### Task directions
Report each line of the data that includes the word "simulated".
=======
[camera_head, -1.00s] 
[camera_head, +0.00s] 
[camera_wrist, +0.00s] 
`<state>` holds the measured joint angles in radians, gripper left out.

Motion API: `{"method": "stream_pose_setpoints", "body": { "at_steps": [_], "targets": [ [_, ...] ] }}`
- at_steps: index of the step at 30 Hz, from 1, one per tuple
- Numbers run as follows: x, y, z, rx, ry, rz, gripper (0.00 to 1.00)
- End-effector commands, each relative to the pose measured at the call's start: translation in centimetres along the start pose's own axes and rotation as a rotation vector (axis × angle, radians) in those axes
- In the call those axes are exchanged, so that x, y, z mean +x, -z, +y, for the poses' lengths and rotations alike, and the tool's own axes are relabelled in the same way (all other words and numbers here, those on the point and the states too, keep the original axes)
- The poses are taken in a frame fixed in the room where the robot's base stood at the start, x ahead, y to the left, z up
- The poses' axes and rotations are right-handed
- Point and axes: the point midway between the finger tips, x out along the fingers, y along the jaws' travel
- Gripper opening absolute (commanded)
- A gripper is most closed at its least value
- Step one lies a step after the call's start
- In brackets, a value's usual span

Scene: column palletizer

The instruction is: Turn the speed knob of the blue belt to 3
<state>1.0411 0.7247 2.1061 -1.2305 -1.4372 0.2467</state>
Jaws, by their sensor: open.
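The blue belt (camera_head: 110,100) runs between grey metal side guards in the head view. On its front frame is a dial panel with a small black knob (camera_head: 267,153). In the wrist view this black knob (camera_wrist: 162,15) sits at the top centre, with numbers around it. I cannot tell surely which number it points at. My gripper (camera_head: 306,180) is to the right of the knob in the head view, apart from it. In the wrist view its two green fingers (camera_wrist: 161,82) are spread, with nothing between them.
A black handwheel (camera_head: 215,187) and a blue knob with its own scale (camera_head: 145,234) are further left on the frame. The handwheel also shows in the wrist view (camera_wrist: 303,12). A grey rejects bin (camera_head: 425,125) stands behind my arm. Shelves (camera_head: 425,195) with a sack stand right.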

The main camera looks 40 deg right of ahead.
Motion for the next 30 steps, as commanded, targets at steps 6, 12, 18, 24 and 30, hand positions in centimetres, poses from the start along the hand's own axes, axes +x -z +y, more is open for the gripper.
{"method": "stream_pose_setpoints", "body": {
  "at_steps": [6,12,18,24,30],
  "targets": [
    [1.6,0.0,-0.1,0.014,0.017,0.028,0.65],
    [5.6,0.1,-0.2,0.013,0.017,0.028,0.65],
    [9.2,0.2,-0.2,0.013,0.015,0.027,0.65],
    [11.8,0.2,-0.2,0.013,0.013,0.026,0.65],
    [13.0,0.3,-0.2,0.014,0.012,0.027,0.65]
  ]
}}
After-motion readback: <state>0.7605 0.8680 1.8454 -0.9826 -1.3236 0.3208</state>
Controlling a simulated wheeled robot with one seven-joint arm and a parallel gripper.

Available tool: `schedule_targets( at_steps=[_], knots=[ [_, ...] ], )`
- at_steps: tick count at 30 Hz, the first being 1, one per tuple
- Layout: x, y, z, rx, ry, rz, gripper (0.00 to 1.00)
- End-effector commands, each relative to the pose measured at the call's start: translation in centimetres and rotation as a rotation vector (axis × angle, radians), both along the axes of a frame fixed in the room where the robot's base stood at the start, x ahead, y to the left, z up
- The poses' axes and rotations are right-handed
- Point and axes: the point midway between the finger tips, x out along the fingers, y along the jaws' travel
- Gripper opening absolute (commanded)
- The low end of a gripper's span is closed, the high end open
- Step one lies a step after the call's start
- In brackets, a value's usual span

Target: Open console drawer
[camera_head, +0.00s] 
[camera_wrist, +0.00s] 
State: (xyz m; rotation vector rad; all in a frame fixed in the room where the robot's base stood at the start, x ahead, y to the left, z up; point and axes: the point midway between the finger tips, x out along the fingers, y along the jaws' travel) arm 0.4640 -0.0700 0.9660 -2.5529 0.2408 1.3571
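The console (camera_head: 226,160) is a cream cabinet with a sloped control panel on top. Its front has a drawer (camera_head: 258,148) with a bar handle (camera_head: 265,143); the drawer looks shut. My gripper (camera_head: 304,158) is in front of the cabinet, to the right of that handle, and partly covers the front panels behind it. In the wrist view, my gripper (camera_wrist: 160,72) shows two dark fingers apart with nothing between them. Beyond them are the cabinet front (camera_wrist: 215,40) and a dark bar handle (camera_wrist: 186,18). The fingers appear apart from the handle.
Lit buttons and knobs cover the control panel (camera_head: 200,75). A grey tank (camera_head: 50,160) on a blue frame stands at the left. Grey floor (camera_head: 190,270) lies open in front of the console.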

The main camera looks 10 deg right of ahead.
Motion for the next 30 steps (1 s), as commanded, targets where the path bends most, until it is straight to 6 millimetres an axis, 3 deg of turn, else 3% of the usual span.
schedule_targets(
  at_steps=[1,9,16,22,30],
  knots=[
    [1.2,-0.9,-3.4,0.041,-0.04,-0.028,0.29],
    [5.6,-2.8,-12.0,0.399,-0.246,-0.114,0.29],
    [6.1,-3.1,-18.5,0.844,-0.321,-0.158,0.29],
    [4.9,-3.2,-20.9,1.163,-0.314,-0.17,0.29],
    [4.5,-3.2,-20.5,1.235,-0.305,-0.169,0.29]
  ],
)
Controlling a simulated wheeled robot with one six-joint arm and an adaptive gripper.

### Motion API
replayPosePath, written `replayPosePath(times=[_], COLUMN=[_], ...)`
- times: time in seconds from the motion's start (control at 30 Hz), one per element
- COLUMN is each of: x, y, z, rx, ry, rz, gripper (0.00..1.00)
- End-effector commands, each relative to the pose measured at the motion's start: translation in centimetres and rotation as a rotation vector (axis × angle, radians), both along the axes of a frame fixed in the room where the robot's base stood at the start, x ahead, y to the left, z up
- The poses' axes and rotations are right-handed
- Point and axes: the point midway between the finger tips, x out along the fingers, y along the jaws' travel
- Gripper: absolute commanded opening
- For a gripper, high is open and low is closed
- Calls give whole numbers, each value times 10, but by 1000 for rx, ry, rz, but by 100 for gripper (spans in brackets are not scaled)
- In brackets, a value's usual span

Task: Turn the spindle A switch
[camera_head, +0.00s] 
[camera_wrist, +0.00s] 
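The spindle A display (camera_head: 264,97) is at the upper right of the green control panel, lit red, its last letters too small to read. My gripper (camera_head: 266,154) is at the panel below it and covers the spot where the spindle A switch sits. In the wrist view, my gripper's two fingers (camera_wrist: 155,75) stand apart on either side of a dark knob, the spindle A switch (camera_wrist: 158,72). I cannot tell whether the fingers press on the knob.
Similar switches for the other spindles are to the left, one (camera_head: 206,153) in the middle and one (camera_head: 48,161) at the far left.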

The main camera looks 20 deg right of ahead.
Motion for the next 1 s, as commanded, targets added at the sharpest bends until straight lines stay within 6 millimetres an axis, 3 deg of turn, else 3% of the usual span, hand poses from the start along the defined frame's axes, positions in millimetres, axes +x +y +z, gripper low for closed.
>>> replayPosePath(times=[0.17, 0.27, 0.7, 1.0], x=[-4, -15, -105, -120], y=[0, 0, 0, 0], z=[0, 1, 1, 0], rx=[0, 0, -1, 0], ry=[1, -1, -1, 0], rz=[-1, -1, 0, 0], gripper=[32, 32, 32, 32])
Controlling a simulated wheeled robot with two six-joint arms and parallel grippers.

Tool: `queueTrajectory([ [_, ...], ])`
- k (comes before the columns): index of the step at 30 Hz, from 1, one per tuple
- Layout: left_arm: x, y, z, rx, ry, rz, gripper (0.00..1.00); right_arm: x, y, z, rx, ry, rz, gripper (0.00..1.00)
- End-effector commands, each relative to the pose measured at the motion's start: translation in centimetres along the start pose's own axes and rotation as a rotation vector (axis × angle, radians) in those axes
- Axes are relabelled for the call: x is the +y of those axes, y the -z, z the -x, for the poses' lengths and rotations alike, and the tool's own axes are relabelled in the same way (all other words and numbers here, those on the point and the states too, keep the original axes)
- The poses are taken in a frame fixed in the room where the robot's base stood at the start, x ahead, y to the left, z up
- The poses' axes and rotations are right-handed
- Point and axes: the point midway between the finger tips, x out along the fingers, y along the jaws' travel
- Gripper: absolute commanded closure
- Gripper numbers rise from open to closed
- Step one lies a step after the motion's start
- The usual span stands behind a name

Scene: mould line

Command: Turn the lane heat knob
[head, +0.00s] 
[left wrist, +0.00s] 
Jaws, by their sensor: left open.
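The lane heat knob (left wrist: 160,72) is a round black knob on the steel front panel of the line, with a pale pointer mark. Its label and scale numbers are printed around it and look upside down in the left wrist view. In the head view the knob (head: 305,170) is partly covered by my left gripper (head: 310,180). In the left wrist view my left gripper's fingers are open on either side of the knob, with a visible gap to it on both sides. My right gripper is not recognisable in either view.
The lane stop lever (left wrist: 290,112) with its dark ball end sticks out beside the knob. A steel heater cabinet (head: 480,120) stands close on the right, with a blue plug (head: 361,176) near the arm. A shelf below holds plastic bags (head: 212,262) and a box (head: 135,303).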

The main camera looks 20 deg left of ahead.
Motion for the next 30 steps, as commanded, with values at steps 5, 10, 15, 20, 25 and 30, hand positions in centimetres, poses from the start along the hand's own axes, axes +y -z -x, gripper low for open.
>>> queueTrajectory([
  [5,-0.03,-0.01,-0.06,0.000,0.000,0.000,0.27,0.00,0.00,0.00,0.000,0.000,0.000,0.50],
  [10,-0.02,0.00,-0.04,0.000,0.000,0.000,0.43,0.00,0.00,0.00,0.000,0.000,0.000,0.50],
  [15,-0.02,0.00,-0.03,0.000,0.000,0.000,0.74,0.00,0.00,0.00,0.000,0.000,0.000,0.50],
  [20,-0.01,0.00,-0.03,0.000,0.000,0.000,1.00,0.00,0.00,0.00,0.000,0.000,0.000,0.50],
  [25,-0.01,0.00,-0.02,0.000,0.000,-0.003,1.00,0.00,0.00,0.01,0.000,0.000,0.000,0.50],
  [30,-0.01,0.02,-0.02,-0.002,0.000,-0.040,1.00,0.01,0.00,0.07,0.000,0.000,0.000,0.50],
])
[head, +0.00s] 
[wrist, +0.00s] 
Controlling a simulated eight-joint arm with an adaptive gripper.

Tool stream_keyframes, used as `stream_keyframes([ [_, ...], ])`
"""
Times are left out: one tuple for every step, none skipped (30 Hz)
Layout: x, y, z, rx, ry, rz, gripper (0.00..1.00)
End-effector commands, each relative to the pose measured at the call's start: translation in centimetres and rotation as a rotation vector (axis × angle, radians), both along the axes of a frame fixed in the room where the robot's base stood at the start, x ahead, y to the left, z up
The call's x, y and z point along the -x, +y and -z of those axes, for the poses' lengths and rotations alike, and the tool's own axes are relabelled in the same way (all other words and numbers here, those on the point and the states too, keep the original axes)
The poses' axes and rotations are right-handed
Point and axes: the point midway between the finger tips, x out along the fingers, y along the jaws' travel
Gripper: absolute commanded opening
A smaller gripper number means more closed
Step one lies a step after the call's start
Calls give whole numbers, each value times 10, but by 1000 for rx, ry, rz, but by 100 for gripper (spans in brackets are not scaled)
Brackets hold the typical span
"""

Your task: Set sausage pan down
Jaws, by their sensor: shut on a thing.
=======
### Answer to this task
Controlling a simulated wheeled robot with one seven-joint arm and a parallel gripper.
Controlling a simulated wheeled robot with one six-joint arm and an adaptive gripper.
Controlling a simulated wheeled robot with two six-joint arms and parallel grippers.
Controlling a simulated eight-joint arm with an adaptive gripper.

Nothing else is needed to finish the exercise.